Gerechte Bildungschancen für alle Kinder ist der Aufruf für unsere Zeit. Egal ob Migranten - oder Einzelkind, ob mit Behinderungen oder hochbegabt – alle Kinder sollen ihre Talente bestmöglich entwickeln können. Dazu gehört auch, Kinder nicht schon früh in verschiedene Bildungswege aufzuteilen, die viel zu oft nur den Bildungsweg oder -ehrgeiz der Eltern nachzeichnen. Kinder können nicht im Alter von 10 Jahren auf Bildungsabschlüsse und damit Bildungs- und Lebenschancen für den Rest des Lebens festlegt werden. Die individiuelle Förderung wie das solidarische Lernen in einer Gemeinschaft aus unterschiedlichen Begabungen und Bildungsherausforderungen ist die reformatorische Herausforderung unserer Zeit. Mündige Christen treten für die Bildung mündiger Bürger ein. Bildungschancen können deshalb nicht nach der sozialen Herkunft verteilt werden; überkommene Strukturen dürfen den freien Zugang zur "besten Bildung für alle" nicht behindern.
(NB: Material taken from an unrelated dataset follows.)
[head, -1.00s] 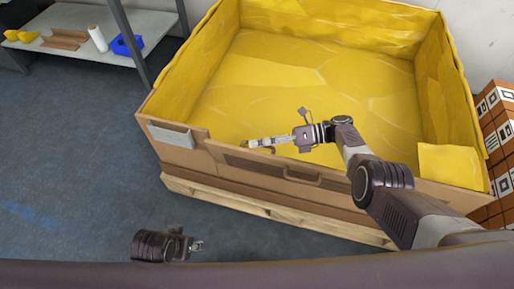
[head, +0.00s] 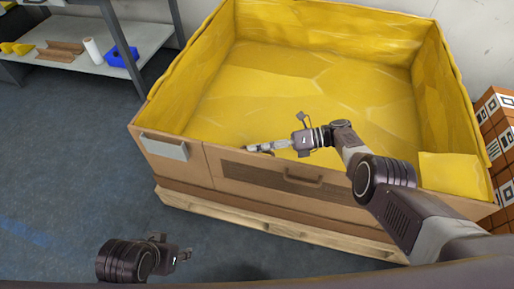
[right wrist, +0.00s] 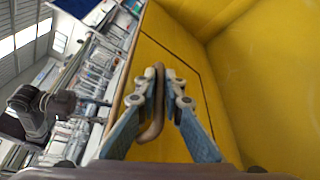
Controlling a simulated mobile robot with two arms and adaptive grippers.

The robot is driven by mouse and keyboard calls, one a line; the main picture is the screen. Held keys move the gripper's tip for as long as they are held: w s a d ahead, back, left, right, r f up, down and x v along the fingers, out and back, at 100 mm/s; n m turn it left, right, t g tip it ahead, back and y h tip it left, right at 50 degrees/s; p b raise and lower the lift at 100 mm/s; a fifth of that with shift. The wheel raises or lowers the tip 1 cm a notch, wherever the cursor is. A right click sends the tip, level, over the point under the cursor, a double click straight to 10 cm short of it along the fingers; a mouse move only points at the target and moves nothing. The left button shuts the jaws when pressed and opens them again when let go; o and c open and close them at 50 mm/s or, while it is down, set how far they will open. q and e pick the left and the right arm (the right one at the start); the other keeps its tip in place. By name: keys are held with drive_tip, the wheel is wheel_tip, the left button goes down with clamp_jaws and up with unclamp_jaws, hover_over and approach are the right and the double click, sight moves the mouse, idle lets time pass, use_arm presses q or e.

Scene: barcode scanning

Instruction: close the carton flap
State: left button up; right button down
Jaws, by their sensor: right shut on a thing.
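The large carton (head: 176,172) has a yellow lining. Its cardboard front flap (head: 230,177) stands upright, nearly flush with the front wall, with thin seams around it. A brown handle (head: 303,181) shows on its outer face. My right gripper (head: 250,148) reaches over the flap's top edge on the inner side. In the right wrist view, my right gripper (right wrist: 168,82) is shut on a brown curved inner handle (right wrist: 152,130) on the yellow panel. My left gripper (head: 184,254) is low at the left, apart from the carton; its finger opening is too small to judge.
The carton sits on a wooden pallet (head: 190,203). A shelf (head: 85,65) with a blue bin (head: 122,55) and a white roll (head: 93,50) stands at the back left. Stacked brown boxes (head: 496,112) are at the right. The floor at the left is clear.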

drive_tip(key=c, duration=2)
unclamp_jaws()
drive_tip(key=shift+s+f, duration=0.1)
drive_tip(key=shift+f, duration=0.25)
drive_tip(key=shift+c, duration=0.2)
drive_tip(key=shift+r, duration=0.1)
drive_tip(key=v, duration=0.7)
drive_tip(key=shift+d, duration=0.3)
Der Reformationstag erinnert uns daran, nicht nachzulassen in der Erneuerung von Kirche und Gesellschaft, Glauben und christlicher Gemeinschaft.
Das Leben ist nicht ein Frommsein, sondern ein Frommwerden,
nicht eine Gesundheit, sondern ein Gesundwerden,
nicht ein Sein, sondern ein Werden,
nicht eine Ruhe, sondern eine Übung.
Wir sind's noch nicht, wir werden's aber.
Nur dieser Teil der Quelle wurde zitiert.